TASK DESCRIPTION: Find the lines holding the word "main" and collect them.

DATA BLOCK:
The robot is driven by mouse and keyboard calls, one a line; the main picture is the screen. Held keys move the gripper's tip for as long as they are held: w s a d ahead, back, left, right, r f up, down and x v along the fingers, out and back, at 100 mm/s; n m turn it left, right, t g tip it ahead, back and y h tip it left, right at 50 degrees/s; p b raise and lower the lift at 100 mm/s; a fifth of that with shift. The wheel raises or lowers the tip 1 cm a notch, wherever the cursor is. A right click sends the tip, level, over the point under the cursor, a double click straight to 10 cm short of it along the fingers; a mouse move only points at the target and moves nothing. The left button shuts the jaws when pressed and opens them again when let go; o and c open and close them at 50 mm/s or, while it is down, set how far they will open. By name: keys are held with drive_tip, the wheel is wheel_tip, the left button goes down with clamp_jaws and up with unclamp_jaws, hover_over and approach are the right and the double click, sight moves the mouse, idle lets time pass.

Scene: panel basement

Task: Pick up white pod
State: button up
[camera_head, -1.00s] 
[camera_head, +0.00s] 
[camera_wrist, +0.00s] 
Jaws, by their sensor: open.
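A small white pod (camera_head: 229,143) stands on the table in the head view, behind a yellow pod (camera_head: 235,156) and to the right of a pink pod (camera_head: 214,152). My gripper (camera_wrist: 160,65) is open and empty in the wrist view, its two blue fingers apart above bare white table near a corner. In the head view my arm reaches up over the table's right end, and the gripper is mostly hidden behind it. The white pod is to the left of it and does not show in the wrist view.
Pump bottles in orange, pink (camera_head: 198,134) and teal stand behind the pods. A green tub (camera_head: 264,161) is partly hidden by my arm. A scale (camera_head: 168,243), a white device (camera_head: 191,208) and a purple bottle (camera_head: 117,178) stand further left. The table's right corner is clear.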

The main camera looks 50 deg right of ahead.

ANSWER:
The robot is driven by mouse and keyboard calls, one a line; the main picture is the screen. Held keys move the gripper's tip for as long as they are held: w s a d ahead, back, left, right, r f up, down and x v along the fingers, out and back, at 100 mm/s; n m turn it left, right, t g tip it ahead, back and y h tip it left, right at 50 degrees/s; p b raise and lower the lift at 100 mm/s; a fifth of that with shift. The wheel raises or lowers the tip 1 cm a notch, wherever the cursor is. A right click sends the tip, level, over the point under the cursor, a double click straight to 10 cm short of it along the fingers; a mouse move only points at the target and moves nothing. The left button shuts the jaws when pressed and opens them again when let go; o and c open and close them at 50 mm/s or, while it is down, set how far they will open. By name: keys are held with drive_tip, the wheel is wheel_tip, the left button goes down with clamp_jaws and up with unclamp_jaws, hover_over and approach are the right and the double click, sight moves the mouse, idle lets time pass.
The main camera looks 50 deg right of ahead.

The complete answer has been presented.